# Directions for this task:
Repeat all of the material exactly as given.

(Robot control records)
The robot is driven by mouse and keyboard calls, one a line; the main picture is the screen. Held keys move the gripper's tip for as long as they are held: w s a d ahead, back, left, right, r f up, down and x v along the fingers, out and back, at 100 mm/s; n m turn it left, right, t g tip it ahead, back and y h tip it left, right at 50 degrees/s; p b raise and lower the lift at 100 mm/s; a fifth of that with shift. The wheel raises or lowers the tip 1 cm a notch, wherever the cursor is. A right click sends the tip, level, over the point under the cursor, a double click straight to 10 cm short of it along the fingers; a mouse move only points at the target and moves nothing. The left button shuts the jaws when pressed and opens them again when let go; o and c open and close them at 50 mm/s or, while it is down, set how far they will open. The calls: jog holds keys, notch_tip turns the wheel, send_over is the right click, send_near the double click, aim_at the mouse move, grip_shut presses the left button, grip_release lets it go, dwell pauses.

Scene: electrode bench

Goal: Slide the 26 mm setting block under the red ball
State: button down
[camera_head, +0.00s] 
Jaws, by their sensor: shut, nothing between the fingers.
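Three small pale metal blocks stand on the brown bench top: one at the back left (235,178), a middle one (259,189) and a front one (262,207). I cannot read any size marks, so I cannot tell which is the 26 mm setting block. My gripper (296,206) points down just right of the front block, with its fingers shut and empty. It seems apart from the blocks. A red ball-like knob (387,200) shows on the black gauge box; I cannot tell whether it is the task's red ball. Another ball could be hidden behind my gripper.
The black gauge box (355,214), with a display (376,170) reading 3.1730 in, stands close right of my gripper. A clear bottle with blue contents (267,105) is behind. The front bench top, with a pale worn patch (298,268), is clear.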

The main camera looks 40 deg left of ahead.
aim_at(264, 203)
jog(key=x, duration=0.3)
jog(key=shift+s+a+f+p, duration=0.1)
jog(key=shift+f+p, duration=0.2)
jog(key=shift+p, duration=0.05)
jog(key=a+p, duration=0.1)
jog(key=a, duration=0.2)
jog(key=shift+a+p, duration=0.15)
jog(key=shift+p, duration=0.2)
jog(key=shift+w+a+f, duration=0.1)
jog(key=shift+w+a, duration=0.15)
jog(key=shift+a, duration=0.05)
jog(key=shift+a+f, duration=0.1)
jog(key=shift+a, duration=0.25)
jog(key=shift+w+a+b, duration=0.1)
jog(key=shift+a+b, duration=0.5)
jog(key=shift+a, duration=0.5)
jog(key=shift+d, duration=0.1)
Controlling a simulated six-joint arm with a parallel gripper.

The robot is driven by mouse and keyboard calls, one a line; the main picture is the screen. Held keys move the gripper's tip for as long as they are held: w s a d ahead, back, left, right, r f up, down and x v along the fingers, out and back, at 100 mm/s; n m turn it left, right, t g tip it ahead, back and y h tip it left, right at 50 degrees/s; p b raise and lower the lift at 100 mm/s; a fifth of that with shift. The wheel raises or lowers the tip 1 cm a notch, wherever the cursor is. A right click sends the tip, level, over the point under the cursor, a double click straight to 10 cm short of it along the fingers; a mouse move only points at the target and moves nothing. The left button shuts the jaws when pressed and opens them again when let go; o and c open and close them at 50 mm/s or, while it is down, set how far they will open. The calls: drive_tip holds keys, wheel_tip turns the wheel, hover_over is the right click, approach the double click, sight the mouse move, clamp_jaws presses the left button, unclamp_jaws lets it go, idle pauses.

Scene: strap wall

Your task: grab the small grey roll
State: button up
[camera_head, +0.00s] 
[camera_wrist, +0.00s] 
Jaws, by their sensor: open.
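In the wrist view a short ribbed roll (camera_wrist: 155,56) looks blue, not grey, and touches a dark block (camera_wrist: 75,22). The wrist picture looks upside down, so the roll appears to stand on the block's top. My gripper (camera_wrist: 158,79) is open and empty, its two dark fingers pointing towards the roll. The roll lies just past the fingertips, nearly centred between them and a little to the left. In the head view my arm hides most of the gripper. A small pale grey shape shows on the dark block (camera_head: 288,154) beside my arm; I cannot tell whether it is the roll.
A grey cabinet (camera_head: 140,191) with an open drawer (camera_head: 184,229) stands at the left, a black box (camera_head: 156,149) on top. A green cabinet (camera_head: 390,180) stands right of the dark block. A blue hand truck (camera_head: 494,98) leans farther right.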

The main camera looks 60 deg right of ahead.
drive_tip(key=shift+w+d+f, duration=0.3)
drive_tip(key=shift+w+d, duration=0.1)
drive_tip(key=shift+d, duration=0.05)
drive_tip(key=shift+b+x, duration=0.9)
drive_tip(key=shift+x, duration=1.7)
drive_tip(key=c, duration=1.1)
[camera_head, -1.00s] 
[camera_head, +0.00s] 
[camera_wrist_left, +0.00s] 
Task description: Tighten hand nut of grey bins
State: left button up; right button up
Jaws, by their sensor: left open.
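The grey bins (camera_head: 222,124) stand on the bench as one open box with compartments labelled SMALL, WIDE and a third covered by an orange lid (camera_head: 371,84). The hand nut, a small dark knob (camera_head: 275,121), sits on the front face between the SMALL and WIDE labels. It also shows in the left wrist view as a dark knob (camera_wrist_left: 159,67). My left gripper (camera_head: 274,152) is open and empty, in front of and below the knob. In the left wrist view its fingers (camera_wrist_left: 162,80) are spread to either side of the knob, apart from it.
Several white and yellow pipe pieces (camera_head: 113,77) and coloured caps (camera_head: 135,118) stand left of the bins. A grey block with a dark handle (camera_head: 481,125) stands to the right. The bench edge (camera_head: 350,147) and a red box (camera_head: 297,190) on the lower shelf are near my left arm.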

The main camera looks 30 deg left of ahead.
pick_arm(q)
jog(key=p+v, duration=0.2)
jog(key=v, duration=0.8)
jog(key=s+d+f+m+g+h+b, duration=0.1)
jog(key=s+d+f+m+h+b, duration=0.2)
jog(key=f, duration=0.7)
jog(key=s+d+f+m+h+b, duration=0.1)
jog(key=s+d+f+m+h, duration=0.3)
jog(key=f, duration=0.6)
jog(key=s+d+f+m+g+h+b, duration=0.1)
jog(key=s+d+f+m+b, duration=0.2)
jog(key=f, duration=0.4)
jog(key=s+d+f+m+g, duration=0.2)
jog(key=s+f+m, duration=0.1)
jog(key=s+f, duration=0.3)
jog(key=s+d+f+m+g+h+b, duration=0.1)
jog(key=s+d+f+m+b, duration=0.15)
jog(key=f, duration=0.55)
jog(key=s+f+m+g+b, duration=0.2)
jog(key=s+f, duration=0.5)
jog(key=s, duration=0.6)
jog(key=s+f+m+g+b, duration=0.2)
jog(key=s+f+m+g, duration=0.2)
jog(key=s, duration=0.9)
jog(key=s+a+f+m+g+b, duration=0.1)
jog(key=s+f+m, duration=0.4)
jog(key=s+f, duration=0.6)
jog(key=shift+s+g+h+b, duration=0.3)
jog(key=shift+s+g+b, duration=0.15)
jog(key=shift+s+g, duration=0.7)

# The solution:
The robot is driven by mouse and keyboard calls, one a line; the main picture is the screen. Held keys move the gripper's tip for as long as they are held: w s a d ahead, back, left, right, r f up, down and x v along the fingers, out and back, at 100 mm/s; n m turn it left, right, t g tip it ahead, back and y h tip it left, right at 50 degrees/s; p b raise and lower the lift at 100 mm/s; a fifth of that with shift. The wheel raises or lowers the tip 1 cm a notch, wherever the cursor is. A right click sends the tip, level, over the point under the cursor, a double click straight to 10 cm short of it along the fingers; a mouse move only points at the target and moves nothing. The left button shuts the jaws when pressed and opens them again when let go; o and c open and close them at 50 mm/s or, while it is down, set how far they will open. The calls: jog holds keys, notch_tip turns the wheel, send_over is the right click, send_near the double click, aim_at the mouse move, grip_shut presses the left button, grip_release lets it go, dwell pauses.

Scene: electrode bench

Goal: Slide the 26 mm setting block under the red ball
State: button down
[camera_head, +0.00s] 
Jaws, by their sensor: shut, nothing between the fingers.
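Three small pale metal blocks stand on the brown bench top: one at the back left (235,178), a middle one (259,189) and a front one (262,207). I cannot read any size marks, so I cannot tell which is the 26 mm setting block. My gripper (296,206) points down just right of the front block, with its fingers shut and empty. It seems apart from the blocks. A red ball-like knob (387,200) shows on the black gauge box; I cannot tell whether it is the task's red ball. Another ball could be hidden behind my gripper.
The black gauge box (355,214), with a display (376,170) reading 3.1730 in, stands close right of my gripper. A clear bottle with blue contents (267,105) is behind. The front bench top, with a pale worn patch (298,268), is clear.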

The main camera looks 40 deg left of ahead.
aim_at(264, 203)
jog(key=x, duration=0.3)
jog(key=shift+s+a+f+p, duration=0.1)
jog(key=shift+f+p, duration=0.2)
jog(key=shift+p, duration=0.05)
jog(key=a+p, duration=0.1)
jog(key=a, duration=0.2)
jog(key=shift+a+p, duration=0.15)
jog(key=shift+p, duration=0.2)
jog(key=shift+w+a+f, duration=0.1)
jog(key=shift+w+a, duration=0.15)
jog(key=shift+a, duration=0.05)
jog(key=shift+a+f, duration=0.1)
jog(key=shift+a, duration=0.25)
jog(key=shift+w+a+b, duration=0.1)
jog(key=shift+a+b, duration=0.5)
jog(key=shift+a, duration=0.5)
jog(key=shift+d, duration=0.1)
Controlling a simulated six-joint arm with a parallel gripper.

The robot is driven by mouse and keyboard calls, one a line; the main picture is the screen. Held keys move the gripper's tip for as long as they are held: w s a d ahead, back, left, right, r f up, down and x v along the fingers, out and back, at 100 mm/s; n m turn it left, right, t g tip it ahead, back and y h tip it left, right at 50 degrees/s; p b raise and lower the lift at 100 mm/s; a fifth of that with shift. The wheel raises or lowers the tip 1 cm a notch, wherever the cursor is. A right click sends the tip, level, over the point under the cursor, a double click straight to 10 cm short of it along the fingers; a mouse move only points at the target and moves nothing. The left button shuts the jaws when pressed and opens them again when let go; o and c open and close them at 50 mm/s or, while it is down, set how far they will open. The calls: drive_tip holds keys, wheel_tip turns the wheel, hover_over is the right click, approach the double click, sight the mouse move, clamp_jaws presses the left button, unclamp_jaws lets it go, idle pauses.

Scene: strap wall

Your task: grab the small grey roll
State: button up
[camera_head, +0.00s] 
[camera_wrist, +0.00s] 
Jaws, by their sensor: open.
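In the wrist view a short ribbed roll (camera_wrist: 155,56) looks blue, not grey, and touches a dark block (camera_wrist: 75,22). The wrist picture looks upside down, so the roll appears to stand on the block's top. My gripper (camera_wrist: 158,79) is open and empty, its two dark fingers pointing towards the roll. The roll lies just past the fingertips, nearly centred between them and a little to the left. In the head view my arm hides most of the gripper. A small pale grey shape shows on the dark block (camera_head: 288,154) beside my arm; I cannot tell whether it is the roll.
A grey cabinet (camera_head: 140,191) with an open drawer (camera_head: 184,229) stands at the left, a black box (camera_head: 156,149) on top. A green cabinet (camera_head: 390,180) stands right of the dark block. A blue hand truck (camera_head: 494,98) leans farther right.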

The main camera looks 60 deg right of ahead.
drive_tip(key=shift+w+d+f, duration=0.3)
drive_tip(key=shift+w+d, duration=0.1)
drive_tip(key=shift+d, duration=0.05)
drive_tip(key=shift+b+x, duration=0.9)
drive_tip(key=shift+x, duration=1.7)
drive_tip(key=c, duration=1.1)
[camera_head, -1.00s] 
[camera_head, +0.00s] 
[camera_wrist_left, +0.00s] 
Task description: Tighten hand nut of grey bins
State: left button up; right button up
Jaws, by their sensor: left open.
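The grey bins (camera_head: 222,124) stand on the bench as one open box with compartments labelled SMALL, WIDE and a third covered by an orange lid (camera_head: 371,84). The hand nut, a small dark knob (camera_head: 275,121), sits on the front face between the SMALL and WIDE labels. It also shows in the left wrist view as a dark knob (camera_wrist_left: 159,67). My left gripper (camera_head: 274,152) is open and empty, in front of and below the knob. In the left wrist view its fingers (camera_wrist_left: 162,80) are spread to either side of the knob, apart from it.
Several white and yellow pipe pieces (camera_head: 113,77) and coloured caps (camera_head: 135,118) stand left of the bins. A grey block with a dark handle (camera_head: 481,125) stands to the right. The bench edge (camera_head: 350,147) and a red box (camera_head: 297,190) on the lower shelf are near my left arm.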

The main camera looks 30 deg left of ahead.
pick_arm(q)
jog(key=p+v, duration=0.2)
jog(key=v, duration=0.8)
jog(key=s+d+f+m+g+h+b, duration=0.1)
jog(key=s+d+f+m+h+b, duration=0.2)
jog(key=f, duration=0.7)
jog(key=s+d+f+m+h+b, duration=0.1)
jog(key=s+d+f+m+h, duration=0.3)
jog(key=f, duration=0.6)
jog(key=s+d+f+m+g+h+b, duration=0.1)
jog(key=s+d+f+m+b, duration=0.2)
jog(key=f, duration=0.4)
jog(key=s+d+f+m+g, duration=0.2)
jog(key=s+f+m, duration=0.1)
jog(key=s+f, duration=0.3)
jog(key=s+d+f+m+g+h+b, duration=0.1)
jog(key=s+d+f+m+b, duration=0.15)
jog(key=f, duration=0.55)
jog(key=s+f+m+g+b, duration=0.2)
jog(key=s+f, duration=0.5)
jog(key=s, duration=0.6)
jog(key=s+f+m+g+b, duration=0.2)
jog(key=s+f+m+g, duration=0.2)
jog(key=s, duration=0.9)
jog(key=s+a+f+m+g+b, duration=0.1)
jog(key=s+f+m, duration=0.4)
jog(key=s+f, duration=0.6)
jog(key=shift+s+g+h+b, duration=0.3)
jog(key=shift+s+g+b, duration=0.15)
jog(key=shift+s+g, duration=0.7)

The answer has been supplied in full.